» Problem requirements
All lines in the data bearing the string "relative" should be identified and copied.

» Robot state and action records
§ §

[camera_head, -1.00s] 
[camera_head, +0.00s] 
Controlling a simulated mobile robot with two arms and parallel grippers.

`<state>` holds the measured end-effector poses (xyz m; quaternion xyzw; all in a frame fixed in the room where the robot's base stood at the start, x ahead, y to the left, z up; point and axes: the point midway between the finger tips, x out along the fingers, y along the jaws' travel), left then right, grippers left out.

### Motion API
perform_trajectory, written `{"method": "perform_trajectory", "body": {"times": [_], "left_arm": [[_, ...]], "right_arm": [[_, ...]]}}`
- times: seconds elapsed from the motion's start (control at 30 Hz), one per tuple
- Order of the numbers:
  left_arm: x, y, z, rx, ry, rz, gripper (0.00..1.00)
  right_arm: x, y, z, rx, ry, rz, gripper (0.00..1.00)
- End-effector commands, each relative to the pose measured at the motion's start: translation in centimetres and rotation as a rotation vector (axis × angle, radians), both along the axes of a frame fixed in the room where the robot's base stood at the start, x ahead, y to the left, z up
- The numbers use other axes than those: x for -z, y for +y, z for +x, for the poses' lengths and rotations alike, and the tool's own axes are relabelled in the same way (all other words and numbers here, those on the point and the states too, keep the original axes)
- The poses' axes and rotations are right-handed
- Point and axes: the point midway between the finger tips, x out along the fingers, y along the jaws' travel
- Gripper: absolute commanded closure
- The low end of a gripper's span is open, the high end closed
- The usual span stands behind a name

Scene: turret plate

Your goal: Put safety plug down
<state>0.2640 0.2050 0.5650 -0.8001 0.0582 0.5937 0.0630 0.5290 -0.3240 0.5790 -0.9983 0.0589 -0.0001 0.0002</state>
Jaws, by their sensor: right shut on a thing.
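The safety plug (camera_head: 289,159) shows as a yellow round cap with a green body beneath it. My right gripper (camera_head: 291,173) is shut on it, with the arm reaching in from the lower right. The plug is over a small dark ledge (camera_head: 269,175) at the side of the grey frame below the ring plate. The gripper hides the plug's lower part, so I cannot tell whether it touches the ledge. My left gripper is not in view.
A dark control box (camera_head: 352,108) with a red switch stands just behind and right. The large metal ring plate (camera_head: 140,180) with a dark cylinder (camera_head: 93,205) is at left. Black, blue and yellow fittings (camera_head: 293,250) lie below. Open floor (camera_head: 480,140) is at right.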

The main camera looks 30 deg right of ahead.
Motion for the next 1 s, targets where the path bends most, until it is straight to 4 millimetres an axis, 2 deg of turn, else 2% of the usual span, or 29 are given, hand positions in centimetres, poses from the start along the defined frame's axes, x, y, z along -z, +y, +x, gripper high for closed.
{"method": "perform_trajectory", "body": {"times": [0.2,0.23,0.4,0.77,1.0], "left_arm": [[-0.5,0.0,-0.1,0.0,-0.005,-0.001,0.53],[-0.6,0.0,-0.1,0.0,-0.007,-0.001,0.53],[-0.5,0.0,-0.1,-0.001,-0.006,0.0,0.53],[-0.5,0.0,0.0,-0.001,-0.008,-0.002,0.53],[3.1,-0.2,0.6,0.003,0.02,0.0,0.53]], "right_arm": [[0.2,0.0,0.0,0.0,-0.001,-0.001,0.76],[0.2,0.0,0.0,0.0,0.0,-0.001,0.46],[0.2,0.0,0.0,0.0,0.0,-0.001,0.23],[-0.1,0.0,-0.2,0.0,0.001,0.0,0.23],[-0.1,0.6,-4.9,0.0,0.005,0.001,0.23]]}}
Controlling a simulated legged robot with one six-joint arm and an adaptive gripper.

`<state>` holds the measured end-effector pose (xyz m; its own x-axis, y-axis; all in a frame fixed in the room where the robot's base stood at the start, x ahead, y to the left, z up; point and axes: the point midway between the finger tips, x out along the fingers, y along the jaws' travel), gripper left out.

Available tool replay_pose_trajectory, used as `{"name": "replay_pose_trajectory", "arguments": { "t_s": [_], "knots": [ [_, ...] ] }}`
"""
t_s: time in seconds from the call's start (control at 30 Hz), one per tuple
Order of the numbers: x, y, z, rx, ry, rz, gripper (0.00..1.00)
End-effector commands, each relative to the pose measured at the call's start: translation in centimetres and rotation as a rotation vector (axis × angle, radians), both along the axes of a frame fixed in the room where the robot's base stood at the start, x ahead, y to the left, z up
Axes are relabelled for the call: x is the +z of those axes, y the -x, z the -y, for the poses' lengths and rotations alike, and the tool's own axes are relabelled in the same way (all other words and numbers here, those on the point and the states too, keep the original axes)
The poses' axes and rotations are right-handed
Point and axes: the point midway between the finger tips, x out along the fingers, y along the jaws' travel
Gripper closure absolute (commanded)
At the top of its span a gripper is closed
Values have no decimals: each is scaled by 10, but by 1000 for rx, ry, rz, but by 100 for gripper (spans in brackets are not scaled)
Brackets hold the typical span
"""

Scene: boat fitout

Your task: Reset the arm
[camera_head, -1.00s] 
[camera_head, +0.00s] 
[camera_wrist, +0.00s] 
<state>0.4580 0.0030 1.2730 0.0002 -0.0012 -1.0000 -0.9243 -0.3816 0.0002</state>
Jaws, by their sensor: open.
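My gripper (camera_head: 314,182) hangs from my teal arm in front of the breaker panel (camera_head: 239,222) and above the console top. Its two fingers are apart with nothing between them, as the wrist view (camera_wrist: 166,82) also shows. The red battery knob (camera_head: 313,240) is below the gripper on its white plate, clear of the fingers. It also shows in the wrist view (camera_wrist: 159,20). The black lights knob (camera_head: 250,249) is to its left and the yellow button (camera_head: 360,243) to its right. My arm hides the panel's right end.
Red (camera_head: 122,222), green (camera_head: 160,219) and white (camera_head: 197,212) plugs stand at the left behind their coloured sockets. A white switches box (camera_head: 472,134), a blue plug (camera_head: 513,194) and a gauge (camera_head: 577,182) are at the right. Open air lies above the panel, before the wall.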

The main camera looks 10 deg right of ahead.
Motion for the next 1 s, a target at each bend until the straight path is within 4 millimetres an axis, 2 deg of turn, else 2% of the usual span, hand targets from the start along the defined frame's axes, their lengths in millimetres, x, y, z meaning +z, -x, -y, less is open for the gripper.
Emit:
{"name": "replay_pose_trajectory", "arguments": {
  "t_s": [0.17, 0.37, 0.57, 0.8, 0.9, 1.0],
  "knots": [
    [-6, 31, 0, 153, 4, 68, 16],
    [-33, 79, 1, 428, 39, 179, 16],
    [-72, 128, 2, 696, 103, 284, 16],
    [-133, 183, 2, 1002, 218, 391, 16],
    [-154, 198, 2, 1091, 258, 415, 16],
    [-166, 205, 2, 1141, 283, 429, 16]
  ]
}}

§ §

» Reply to the exercise
- End-effector commands, each relative to the pose measured at the motion's start: translation in centimetres and rotation as a rotation vector (axis × angle, radians), both along the axes of a frame fixed in the room where the robot's base stood at the start, x ahead, y to the left, z up
End-effector commands, each relative to the pose measured at the call's start: translation in centimetres and rotation as a rotation vector (axis × angle, radians), both along the axes of a frame fixed in the room where the robot's base stood at the start, x ahead, y to the left, z up

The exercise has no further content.